Do you know who David Kopay is? It is quite possible you might, but two weeks ago, I didn't.
"How much?" he asked. I looked up from a little bronze statue I was trying my damnedest to read the signature on. He moved closer, this still-handsome, somewhat older man of about 70.
"You have that rooster don't you?"
I blinked, thinking, Rooster? Rooster?
"Yes, of course, the rooster," I finally blurted out. "I moved it, it's back here!" I pointed toward the back of my antique space at a large terra-cotta rooster that stood there, forever frozen in pose.
"How much?" he asked again. I checked the price tag and looked at the man. Tall, tan, vibrant, and well, just handsome.

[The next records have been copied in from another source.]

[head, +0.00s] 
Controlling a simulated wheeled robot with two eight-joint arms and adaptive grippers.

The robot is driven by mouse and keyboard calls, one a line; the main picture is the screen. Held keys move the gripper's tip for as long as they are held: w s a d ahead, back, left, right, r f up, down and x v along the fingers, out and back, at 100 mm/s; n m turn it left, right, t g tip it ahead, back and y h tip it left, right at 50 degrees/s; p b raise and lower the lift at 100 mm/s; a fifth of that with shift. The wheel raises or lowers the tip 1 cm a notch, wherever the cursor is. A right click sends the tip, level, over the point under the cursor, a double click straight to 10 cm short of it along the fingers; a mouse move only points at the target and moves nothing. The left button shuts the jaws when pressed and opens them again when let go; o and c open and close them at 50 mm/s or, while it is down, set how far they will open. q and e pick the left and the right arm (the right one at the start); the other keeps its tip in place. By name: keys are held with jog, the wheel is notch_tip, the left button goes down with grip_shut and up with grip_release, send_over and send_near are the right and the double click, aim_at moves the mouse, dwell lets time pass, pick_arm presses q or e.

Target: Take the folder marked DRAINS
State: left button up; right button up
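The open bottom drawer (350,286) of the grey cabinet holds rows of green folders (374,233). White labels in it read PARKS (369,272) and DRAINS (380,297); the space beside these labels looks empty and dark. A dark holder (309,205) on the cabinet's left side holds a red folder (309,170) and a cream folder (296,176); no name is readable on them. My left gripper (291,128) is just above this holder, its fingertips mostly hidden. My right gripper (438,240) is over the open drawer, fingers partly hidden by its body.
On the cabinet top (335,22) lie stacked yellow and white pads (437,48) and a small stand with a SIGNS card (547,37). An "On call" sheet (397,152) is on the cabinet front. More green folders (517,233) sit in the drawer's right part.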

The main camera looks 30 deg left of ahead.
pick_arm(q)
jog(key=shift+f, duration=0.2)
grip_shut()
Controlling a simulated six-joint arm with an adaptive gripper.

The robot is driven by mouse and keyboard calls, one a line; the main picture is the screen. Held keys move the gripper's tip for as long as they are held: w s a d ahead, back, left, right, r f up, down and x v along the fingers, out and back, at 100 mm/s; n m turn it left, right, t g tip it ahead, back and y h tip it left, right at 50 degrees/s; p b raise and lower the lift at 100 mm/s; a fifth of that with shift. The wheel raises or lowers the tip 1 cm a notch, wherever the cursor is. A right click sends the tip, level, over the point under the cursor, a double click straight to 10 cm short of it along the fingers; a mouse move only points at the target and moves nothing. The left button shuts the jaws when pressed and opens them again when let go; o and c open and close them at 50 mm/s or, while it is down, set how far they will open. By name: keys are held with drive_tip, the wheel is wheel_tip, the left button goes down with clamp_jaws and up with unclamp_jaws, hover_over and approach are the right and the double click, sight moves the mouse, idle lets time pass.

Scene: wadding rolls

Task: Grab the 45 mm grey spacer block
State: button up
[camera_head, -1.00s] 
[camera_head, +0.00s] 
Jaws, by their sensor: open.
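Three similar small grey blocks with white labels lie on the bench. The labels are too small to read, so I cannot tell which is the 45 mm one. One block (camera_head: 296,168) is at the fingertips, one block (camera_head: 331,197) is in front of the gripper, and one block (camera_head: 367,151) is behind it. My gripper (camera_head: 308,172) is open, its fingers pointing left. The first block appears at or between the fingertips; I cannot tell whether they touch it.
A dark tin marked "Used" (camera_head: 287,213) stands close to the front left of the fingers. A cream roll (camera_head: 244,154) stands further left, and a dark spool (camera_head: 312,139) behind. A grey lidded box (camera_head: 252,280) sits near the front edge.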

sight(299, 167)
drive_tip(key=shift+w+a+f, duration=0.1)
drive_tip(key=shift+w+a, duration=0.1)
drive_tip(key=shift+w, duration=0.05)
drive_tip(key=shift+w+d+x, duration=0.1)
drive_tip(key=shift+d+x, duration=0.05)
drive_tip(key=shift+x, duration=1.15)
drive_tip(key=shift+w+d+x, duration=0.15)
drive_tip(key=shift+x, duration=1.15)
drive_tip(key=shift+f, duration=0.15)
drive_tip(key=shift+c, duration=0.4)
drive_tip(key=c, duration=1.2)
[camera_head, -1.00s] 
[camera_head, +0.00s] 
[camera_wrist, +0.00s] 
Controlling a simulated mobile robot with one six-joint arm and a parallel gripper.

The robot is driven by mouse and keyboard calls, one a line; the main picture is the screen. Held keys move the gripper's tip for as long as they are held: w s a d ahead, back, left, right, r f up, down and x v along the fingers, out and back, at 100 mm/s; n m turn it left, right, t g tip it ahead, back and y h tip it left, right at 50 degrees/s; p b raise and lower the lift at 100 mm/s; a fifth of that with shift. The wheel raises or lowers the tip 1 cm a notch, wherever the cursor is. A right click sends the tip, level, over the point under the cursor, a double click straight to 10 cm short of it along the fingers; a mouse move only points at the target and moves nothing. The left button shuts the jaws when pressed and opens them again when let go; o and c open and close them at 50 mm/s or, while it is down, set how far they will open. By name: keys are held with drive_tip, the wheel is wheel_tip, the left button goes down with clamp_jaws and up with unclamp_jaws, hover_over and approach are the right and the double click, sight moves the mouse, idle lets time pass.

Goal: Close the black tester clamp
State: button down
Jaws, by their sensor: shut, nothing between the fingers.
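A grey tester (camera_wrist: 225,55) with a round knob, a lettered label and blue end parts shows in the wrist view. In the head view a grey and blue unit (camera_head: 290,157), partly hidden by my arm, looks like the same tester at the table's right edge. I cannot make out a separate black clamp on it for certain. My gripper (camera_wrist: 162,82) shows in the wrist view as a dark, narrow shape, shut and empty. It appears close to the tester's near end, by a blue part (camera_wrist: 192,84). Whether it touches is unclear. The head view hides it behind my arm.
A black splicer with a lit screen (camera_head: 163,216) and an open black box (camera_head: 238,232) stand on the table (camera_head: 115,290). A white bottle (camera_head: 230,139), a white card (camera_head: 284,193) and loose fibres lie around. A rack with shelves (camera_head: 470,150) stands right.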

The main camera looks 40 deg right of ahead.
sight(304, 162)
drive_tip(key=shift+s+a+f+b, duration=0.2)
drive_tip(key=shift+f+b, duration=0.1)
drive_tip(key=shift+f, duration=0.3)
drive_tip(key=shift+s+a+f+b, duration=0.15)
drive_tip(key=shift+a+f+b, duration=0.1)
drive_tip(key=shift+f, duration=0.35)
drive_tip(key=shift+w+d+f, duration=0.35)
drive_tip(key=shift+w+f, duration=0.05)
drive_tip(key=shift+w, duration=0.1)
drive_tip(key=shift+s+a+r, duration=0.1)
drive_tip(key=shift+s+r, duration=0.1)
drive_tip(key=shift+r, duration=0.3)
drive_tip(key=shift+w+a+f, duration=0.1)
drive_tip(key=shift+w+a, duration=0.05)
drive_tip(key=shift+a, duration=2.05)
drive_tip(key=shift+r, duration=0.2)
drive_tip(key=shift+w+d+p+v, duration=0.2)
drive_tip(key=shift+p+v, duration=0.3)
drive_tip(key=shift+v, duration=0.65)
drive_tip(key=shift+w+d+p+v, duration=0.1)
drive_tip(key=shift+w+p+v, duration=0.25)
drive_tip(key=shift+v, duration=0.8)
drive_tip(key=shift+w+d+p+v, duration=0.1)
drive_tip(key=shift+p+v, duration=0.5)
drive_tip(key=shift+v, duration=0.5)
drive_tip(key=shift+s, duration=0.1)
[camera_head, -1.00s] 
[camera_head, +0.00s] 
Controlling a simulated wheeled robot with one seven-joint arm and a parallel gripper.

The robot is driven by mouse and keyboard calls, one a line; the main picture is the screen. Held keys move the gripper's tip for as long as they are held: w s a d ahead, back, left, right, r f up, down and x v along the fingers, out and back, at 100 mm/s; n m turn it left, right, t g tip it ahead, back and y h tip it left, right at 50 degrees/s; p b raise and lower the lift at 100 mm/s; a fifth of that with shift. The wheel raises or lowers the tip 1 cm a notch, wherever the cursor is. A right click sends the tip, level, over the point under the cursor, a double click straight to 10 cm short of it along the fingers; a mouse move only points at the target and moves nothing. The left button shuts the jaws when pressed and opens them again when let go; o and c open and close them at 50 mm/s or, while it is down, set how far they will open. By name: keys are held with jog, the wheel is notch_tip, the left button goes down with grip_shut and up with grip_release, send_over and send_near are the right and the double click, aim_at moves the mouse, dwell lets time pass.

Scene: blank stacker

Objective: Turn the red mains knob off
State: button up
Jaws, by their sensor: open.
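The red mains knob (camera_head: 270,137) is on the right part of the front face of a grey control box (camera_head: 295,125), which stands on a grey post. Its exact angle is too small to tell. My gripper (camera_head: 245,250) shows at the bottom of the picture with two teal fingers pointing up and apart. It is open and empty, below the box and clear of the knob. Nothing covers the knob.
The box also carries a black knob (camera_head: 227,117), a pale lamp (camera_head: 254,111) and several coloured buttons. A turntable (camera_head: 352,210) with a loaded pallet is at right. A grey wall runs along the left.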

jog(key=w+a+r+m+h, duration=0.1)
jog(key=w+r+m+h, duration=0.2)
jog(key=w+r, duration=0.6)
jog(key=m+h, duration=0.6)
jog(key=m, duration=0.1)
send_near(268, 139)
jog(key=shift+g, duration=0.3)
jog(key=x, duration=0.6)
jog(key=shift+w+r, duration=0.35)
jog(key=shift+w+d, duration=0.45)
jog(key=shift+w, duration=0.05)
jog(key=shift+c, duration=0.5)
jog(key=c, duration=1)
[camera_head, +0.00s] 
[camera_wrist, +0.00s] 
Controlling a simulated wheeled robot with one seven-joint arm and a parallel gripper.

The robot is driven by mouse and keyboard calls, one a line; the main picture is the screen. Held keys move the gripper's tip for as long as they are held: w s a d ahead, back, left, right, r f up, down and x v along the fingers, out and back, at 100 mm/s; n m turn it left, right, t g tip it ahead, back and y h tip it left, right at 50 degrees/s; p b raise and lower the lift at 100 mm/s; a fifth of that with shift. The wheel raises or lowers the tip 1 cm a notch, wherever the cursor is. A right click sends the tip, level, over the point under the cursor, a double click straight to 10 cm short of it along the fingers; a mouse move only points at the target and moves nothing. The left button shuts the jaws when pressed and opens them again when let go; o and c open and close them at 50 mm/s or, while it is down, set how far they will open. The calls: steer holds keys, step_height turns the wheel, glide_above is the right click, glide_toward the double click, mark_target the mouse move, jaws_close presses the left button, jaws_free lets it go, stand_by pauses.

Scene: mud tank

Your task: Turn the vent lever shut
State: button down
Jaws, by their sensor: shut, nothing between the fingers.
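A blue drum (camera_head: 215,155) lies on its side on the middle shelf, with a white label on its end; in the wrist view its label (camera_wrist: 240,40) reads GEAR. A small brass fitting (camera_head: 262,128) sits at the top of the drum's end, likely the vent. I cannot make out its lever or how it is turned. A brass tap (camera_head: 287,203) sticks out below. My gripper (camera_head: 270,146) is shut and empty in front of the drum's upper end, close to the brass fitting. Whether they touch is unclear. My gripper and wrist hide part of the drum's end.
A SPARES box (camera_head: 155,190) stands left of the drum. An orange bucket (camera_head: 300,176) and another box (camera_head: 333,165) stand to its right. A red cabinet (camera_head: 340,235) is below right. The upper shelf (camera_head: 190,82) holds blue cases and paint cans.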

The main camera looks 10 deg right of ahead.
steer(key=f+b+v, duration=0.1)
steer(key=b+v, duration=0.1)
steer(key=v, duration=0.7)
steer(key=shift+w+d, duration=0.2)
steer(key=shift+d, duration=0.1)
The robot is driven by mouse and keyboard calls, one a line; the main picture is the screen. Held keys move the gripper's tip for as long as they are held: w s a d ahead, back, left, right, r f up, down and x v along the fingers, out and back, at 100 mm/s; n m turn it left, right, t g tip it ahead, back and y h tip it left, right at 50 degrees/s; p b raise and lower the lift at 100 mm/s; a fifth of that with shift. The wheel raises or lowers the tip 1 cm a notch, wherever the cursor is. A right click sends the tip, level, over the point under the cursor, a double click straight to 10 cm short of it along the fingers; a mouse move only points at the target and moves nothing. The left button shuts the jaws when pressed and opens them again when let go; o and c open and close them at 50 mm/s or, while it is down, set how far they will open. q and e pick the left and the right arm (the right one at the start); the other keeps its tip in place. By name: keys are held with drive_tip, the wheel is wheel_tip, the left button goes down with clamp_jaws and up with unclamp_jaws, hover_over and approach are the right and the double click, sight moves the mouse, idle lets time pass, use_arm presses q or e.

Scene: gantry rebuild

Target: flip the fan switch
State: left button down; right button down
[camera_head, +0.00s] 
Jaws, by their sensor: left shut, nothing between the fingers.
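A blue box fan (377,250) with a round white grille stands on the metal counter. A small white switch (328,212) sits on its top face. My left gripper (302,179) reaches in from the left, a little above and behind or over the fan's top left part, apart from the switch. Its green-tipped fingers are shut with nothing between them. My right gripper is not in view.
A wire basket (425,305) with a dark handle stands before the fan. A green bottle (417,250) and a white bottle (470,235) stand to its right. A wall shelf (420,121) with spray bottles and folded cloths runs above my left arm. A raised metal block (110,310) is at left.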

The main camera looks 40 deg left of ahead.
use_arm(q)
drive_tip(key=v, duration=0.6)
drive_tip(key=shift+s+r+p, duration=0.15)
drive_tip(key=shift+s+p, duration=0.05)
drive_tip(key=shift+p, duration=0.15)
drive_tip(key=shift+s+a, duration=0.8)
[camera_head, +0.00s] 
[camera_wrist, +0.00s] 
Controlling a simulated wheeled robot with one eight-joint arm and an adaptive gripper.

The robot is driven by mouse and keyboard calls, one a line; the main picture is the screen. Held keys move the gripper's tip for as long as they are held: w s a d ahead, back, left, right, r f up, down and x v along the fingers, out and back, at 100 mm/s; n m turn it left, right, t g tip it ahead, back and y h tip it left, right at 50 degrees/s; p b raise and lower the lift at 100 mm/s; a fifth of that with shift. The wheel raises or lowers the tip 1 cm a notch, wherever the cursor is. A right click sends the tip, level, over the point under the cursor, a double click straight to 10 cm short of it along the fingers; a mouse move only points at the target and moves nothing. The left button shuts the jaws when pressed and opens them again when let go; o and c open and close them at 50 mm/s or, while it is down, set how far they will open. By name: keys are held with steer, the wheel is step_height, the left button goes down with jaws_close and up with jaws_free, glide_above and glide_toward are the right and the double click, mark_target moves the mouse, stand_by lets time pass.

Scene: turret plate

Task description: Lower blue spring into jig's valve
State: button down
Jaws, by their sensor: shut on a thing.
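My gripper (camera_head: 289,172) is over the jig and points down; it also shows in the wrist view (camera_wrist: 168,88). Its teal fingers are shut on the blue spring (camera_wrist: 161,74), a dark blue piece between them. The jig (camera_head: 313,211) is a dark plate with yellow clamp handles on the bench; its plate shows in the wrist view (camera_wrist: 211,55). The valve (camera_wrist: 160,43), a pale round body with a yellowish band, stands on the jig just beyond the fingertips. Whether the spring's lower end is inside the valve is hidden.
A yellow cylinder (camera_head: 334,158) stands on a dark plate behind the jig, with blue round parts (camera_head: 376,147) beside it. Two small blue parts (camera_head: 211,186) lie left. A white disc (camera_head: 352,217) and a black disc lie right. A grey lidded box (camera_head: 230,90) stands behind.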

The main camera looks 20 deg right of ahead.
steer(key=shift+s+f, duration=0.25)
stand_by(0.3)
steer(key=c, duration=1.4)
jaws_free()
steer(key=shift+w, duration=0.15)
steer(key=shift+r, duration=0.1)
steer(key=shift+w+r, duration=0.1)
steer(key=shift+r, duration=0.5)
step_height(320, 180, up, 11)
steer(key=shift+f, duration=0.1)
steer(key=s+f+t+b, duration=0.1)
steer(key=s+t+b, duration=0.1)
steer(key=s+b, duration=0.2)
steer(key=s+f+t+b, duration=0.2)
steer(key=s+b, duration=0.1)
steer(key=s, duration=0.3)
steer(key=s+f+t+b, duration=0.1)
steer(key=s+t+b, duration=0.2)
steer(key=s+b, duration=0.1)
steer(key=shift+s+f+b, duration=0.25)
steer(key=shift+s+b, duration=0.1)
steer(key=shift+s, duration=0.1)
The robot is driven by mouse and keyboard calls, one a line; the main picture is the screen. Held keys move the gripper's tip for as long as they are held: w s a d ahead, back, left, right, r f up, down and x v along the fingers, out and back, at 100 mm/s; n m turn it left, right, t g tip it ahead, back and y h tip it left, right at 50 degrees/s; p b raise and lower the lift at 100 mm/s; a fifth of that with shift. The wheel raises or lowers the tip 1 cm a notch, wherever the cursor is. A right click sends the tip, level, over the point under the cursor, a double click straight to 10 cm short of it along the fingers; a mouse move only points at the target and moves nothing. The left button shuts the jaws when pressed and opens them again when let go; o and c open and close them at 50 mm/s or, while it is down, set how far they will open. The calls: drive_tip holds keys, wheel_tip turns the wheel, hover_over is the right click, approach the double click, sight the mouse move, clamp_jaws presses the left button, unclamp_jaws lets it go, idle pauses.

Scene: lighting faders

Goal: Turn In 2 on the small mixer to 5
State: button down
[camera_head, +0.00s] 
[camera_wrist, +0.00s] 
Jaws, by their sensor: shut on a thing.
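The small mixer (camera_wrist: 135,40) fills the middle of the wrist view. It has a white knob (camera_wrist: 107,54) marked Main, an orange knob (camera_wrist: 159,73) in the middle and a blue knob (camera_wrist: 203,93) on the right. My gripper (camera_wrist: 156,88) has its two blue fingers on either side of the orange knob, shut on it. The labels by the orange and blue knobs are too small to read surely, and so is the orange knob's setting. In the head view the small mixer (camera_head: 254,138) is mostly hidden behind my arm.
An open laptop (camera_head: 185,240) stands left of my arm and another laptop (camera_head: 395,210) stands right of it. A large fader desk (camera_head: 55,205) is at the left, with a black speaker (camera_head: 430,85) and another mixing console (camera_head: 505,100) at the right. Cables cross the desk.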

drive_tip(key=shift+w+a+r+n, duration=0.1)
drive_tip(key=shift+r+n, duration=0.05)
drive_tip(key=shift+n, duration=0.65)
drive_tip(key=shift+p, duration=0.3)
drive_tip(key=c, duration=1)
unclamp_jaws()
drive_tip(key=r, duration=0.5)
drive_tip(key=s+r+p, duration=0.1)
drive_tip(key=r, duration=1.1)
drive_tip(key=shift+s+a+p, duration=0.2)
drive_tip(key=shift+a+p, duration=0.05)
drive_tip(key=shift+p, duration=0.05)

He fixed me with his gaze. He searched my eyes, and then looked at my boyfriend, Angus, sitting in a chair not 10 feet away, reading a design book. The man paused, as if he understood the something unspoken. "You two have this space together?"
"No," Angus said, "it is all his."
"But he helps me out a ton," I said. "And those chairs over there are his!'
I looked at Angus. The man smiled, this charming, half-cocked, delightfully crooked smile. He knew — not that I was hiding. And I knew about him too. I am often amazed how gay people can so quickly and quietly communicate their gayness to each other where a casual onlooker might not see a thing.
I couldn't help but smile back at this man in front of me. There was something about him, but I couldn't quite put my finger on it. Something lingered around the crooks of that smile, behind it.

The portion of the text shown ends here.